§ **SUPPLIED MATERIAL**
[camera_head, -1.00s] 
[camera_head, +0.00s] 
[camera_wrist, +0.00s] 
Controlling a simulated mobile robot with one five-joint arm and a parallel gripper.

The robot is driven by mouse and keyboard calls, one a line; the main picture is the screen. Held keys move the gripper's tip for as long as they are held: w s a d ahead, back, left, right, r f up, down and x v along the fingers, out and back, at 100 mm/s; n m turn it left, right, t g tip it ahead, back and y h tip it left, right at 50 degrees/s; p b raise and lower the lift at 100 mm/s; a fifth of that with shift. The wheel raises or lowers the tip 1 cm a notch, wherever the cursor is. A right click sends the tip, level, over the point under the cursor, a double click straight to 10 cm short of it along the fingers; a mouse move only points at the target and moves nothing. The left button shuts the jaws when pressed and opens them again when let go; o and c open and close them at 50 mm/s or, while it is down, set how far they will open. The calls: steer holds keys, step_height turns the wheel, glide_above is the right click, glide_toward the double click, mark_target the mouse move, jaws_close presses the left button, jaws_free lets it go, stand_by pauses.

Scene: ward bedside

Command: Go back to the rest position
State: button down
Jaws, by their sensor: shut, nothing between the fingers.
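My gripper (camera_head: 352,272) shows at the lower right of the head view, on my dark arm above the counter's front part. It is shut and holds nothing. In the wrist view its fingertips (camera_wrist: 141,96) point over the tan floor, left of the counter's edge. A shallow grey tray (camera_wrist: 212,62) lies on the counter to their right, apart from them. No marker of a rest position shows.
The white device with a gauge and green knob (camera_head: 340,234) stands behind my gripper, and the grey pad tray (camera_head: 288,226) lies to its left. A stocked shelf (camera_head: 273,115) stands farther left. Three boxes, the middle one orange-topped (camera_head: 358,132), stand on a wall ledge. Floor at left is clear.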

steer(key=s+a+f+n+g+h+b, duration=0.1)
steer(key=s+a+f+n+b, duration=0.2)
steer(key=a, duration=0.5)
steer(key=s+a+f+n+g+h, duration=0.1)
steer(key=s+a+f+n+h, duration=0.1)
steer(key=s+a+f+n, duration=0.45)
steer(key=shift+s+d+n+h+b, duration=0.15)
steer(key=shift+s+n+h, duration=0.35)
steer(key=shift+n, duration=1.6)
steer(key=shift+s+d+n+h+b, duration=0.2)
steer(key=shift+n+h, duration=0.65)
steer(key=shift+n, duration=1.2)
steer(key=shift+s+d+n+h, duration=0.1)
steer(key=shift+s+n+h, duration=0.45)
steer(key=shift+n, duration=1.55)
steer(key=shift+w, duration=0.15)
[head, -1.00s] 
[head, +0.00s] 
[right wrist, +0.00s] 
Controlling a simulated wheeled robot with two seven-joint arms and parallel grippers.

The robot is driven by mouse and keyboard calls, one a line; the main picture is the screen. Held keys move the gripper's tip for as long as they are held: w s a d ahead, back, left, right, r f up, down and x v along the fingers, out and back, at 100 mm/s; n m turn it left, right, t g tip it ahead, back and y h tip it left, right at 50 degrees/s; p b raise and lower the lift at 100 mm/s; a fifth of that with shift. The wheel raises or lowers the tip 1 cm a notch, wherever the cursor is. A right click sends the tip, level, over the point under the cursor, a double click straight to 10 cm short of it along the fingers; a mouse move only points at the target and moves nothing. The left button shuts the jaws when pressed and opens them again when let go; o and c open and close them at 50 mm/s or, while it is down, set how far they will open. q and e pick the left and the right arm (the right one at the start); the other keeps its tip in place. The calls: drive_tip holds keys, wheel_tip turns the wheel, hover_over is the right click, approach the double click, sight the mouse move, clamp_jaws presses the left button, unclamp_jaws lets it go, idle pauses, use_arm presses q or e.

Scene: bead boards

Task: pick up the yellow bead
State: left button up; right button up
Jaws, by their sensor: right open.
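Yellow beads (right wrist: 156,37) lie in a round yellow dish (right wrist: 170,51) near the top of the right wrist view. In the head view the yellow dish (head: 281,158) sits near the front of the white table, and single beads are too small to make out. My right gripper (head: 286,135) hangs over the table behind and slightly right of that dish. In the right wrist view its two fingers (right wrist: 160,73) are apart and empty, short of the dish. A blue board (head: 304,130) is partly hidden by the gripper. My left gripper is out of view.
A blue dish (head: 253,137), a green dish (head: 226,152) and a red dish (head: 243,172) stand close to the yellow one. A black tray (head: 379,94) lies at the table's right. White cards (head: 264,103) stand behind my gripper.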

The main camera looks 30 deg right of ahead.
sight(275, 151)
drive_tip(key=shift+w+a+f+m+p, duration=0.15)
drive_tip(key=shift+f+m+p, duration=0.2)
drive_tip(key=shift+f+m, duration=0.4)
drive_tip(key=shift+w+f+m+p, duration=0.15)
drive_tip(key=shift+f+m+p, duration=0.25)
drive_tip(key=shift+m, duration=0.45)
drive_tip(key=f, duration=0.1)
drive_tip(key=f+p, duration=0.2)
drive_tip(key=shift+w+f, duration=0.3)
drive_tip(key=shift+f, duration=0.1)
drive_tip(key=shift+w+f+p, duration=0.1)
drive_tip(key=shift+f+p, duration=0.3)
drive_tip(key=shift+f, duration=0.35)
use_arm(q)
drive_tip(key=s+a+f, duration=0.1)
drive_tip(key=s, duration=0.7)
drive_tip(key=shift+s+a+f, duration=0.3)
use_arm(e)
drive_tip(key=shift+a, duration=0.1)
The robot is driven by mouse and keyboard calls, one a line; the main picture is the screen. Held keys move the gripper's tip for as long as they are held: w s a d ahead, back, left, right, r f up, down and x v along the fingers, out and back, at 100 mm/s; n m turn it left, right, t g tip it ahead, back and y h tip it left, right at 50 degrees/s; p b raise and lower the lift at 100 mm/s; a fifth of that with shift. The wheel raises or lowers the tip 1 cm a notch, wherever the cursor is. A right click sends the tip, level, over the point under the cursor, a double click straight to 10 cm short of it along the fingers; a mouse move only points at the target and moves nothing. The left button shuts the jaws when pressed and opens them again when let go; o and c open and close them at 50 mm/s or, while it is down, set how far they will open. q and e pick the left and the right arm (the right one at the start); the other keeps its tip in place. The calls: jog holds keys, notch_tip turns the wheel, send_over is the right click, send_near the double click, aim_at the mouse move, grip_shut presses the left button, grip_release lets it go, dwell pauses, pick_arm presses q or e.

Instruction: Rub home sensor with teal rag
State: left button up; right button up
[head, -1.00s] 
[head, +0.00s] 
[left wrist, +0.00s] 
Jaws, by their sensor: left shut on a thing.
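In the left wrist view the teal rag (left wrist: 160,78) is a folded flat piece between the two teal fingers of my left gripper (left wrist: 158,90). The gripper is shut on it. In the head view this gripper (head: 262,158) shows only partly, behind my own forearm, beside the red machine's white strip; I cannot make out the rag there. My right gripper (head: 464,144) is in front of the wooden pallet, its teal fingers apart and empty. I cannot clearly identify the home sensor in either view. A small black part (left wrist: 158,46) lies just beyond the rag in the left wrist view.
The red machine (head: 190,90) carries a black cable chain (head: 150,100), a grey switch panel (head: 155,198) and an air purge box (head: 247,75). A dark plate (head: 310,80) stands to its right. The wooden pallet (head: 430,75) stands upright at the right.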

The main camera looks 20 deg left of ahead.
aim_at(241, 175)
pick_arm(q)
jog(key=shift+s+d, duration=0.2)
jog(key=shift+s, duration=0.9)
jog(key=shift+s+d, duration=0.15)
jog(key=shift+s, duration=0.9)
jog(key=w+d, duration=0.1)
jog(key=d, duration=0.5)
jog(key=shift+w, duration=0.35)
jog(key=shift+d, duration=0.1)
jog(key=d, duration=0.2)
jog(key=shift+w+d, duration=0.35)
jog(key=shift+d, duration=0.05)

§ **WRITTEN REQUEST**
Search the preceding listing for "Controlling" and extract every line where it is found.

§ **RESPONSE TO THIS EXERCISE**
Controlling a simulated mobile robot with one five-joint arm and a parallel gripper.
Controlling a simulated wheeled robot with two seven-joint arms and parallel grippers.

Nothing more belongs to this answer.